■ Directions for this task ■
Locate the lines where "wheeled" occurs and copy them as they stand.

(Robot state and action records)
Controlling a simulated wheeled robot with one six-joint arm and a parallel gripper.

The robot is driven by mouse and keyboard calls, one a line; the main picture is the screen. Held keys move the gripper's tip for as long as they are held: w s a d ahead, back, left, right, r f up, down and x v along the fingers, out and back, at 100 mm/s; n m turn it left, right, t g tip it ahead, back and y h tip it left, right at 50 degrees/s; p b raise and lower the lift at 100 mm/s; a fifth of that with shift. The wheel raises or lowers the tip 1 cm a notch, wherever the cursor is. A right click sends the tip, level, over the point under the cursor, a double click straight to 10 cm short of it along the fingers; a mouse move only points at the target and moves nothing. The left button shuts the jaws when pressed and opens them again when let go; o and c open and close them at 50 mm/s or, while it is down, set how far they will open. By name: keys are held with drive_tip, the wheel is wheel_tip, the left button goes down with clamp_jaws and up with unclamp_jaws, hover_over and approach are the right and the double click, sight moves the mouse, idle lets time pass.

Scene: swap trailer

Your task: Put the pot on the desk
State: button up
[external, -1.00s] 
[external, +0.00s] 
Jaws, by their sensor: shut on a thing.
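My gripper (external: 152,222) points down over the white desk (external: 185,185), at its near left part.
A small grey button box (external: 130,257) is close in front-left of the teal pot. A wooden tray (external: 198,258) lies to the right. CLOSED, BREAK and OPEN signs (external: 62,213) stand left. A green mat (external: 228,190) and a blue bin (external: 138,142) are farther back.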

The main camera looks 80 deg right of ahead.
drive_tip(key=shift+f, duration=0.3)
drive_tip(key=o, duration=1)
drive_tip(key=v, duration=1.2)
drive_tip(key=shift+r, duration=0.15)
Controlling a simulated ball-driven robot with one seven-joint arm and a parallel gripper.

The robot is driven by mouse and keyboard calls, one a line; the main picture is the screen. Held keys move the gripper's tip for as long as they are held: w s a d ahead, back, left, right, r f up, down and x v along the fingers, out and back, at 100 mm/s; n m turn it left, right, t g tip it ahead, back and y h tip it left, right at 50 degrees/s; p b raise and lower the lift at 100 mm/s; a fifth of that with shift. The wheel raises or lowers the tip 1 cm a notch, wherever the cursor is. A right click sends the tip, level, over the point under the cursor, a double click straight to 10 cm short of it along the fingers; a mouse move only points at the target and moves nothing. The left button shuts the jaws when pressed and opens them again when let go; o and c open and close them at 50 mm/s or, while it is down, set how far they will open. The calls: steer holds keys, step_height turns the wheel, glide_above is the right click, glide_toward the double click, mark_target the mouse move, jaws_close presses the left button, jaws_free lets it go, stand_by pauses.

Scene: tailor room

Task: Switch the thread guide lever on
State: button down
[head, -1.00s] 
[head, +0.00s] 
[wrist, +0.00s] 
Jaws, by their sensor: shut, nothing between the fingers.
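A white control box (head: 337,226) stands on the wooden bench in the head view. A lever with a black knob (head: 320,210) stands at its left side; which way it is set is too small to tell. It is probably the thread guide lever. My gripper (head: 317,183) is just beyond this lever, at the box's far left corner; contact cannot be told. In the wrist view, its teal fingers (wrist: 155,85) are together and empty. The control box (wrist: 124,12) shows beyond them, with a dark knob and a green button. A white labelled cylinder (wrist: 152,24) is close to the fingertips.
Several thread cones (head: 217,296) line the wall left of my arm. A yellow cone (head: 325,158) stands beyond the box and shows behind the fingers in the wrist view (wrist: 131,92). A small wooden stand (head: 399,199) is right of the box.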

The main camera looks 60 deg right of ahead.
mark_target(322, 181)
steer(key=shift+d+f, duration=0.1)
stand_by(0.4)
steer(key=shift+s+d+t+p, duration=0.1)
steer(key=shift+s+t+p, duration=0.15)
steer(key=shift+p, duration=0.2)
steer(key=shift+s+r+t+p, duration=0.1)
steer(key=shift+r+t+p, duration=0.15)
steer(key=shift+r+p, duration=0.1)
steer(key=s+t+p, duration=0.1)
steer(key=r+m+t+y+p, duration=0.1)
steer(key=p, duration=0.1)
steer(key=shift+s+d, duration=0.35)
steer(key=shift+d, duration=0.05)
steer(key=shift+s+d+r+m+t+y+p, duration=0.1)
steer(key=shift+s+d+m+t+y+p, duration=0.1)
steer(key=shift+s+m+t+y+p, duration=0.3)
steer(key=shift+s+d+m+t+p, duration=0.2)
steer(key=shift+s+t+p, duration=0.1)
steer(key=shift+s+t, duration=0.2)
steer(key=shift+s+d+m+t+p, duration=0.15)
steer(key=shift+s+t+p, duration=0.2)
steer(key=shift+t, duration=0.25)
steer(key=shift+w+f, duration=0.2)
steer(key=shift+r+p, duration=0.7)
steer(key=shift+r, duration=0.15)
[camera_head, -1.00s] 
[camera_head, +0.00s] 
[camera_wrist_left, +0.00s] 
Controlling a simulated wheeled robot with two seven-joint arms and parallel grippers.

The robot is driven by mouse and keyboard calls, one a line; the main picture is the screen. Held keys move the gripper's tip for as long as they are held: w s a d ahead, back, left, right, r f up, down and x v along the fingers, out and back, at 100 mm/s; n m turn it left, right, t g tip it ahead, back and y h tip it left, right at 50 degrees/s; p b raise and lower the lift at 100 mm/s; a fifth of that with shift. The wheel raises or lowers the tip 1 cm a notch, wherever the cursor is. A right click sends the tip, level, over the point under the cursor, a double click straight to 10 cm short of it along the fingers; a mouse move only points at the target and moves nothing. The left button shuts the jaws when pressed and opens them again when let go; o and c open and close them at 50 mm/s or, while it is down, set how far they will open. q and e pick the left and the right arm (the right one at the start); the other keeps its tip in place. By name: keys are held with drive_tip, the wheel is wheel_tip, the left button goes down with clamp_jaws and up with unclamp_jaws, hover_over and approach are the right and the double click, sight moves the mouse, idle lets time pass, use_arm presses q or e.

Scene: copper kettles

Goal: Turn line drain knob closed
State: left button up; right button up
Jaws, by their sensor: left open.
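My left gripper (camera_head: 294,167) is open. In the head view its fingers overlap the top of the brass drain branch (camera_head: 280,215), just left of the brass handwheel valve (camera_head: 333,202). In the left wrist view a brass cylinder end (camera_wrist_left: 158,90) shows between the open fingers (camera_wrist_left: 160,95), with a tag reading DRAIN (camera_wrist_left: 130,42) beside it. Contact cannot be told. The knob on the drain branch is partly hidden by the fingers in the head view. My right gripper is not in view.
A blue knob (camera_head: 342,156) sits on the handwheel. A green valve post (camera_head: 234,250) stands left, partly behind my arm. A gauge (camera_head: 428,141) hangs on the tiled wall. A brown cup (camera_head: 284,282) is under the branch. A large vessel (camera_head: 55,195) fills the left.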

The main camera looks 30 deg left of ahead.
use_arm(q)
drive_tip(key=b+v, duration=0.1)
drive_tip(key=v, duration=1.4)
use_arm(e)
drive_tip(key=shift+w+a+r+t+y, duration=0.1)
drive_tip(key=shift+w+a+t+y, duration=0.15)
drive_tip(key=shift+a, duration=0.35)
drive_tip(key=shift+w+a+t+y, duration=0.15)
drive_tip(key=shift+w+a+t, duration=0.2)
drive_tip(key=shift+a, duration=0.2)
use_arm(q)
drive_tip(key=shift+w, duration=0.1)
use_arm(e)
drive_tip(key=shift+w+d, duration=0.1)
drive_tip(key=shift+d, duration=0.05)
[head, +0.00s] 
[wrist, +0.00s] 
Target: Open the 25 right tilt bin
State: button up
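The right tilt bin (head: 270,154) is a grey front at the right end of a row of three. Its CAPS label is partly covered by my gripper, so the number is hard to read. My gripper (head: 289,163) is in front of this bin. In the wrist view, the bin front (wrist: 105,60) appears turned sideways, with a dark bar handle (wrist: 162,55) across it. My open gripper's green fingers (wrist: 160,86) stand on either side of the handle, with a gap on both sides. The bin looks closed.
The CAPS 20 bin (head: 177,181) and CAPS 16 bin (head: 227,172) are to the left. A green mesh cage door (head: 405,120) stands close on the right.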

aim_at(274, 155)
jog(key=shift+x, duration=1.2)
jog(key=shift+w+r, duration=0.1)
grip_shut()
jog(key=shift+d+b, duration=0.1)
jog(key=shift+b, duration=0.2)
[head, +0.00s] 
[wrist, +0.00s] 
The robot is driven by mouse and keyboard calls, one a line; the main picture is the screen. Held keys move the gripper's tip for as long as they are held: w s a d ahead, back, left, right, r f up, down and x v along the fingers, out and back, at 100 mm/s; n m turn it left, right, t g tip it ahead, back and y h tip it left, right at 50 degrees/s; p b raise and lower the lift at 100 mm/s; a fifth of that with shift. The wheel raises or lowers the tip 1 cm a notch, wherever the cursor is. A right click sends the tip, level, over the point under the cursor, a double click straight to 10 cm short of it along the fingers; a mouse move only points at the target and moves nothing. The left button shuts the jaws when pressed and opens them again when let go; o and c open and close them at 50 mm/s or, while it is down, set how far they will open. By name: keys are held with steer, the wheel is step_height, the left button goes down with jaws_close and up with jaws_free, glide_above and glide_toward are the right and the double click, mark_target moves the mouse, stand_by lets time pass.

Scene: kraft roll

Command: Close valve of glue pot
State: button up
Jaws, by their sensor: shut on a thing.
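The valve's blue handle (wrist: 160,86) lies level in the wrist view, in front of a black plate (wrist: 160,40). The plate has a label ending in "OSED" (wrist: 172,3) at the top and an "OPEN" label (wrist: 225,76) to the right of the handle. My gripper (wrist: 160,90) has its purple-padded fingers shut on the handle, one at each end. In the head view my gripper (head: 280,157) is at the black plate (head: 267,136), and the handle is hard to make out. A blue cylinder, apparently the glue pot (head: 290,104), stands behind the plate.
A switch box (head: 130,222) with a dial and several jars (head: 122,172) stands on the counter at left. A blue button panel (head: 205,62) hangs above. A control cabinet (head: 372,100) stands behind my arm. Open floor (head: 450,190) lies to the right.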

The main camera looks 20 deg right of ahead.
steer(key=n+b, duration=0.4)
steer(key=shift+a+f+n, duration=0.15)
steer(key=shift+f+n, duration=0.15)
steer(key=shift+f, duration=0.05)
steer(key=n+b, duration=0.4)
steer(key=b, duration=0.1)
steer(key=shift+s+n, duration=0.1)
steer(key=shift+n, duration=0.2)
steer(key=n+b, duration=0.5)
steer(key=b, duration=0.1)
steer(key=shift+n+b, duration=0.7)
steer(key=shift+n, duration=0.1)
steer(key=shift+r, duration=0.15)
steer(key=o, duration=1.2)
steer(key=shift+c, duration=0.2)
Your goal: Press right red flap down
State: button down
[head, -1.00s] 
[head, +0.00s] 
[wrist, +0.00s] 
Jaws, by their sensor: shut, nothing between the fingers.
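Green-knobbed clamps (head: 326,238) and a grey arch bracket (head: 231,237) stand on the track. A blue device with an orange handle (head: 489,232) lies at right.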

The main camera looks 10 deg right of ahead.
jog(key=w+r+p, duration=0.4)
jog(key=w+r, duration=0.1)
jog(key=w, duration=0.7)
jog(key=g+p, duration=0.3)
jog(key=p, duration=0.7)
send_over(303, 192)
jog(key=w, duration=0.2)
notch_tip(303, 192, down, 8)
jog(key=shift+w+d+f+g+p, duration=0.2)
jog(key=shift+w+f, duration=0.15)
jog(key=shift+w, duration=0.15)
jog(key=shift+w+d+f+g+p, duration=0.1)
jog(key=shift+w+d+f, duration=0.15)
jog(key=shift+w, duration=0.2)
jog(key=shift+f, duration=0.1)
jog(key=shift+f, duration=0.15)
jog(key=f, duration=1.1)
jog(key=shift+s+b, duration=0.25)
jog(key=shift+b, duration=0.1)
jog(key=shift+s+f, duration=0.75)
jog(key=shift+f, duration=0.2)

■ Result for this exercise ■
Controlling a simulated wheeled robot with one six-joint arm and a parallel gripper.
Controlling a simulated wheeled robot with two seven-joint arms and parallel grippers.

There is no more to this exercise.